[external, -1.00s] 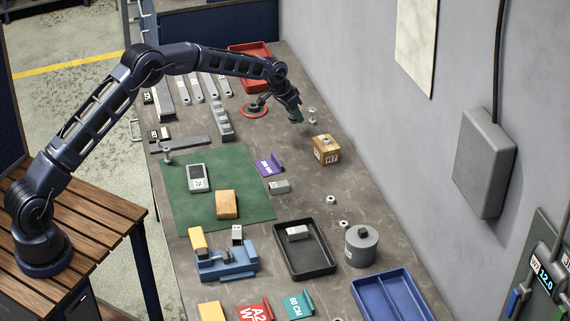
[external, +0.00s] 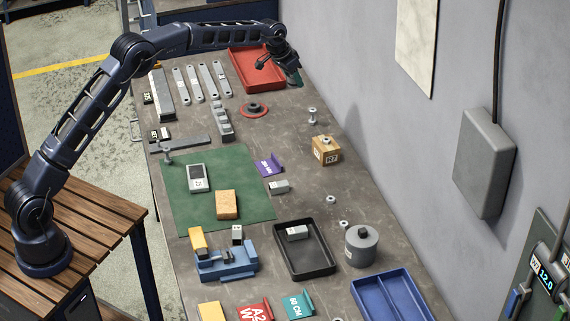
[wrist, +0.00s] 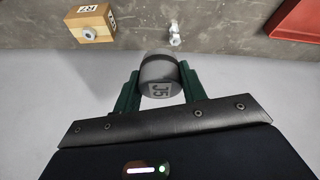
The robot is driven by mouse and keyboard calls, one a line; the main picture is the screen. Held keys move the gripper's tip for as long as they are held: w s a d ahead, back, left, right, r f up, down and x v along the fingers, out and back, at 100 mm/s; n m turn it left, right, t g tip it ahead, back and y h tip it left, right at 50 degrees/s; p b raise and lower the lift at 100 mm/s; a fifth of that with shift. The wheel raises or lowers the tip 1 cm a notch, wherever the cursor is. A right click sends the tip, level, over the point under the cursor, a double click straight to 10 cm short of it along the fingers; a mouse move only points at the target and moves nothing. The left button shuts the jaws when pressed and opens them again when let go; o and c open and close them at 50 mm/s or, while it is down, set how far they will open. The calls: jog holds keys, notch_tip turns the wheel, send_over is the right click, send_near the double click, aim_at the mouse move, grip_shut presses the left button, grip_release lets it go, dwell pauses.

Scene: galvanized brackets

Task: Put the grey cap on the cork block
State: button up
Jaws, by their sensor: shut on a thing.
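A grey cap (wrist: 160,75), a short dark cylinder marked J5, sits between the green fingers of my gripper (wrist: 158,88) in the wrist view. My gripper (external: 294,78) is shut on it, raised over the far end of the bench, beside the red tray. The cap can hardly be made out in the external view. The cork block (external: 228,205) lies on the green mat (external: 180,222), far from my gripper and nearer the camera. Its top looks bare.
A wooden block marked R7 (external: 326,151) with a metal nut on top and a bolt (external: 312,115) stand near the wall. A red tray (external: 245,62) is at the far end. A grey meter (external: 198,178) and blue vise (external: 225,262) flank the cork block.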

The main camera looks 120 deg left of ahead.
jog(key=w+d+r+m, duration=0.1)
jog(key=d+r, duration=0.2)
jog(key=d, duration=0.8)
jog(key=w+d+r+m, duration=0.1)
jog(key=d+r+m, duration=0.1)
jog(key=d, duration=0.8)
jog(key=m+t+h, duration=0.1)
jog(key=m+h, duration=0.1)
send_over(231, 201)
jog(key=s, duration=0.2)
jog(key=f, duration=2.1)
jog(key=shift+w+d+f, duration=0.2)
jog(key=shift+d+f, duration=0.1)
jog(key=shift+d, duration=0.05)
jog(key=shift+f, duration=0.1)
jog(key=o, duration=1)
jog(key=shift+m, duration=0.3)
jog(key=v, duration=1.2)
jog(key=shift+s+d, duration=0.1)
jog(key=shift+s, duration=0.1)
^^^^^^^^
■ **DESCRIPTION OF THE TASK**: From the listing, extract all text exactly as given and drop any picture.

■ **SOLUTION**:
[external, -1.00s] 
[external, +0.00s] 
[wrist, +0.00s] 
The robot is driven by mouse and keyboard calls, one a line; the main picture is the screen. Held keys move the gripper's tip for as long as they are held: w s a d ahead, back, left, right, r f up, down and x v along the fingers, out and back, at 100 mm/s; n m turn it left, right, t g tip it ahead, back and y h tip it left, right at 50 degrees/s; p b raise and lower the lift at 100 mm/s; a fifth of that with shift. The wheel raises or lowers the tip 1 cm a notch, wherever the cursor is. A right click sends the tip, level, over the point under the cursor, a double click straight to 10 cm short of it along the fingers; a mouse move only points at the target and moves nothing. The left button shuts the jaws when pressed and opens them again when let go; o and c open and close them at 50 mm/s or, while it is down, set how far they will open. The calls: jog holds keys, notch_tip turns the wheel, send_over is the right click, send_near the double click, aim_at the mouse move, grip_shut presses the left button, grip_release lets it go, dwell pauses.

Scene: galvanized brackets

Task: Put the grey cap on the cork block
State: button up
Jaws, by their sensor: shut on a thing.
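A grey cap (wrist: 160,75), a short dark cylinder marked J5, sits between the green fingers of my gripper (wrist: 158,88) in the wrist view. My gripper (external: 294,78) is shut on it, raised over the far end of the bench, beside the red tray. The cap can hardly be made out in the external view. The cork block (external: 228,205) lies on the green mat (external: 180,222), far from my gripper and nearer the camera. Its top looks bare.
A wooden block marked R7 (external: 326,151) with a metal nut on top and a bolt (external: 312,115) stand near the wall. A red tray (external: 245,62) is at the far end. A grey meter (external: 198,178) and blue vise (external: 225,262) flank the cork block.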

The main camera looks 120 deg left of ahead.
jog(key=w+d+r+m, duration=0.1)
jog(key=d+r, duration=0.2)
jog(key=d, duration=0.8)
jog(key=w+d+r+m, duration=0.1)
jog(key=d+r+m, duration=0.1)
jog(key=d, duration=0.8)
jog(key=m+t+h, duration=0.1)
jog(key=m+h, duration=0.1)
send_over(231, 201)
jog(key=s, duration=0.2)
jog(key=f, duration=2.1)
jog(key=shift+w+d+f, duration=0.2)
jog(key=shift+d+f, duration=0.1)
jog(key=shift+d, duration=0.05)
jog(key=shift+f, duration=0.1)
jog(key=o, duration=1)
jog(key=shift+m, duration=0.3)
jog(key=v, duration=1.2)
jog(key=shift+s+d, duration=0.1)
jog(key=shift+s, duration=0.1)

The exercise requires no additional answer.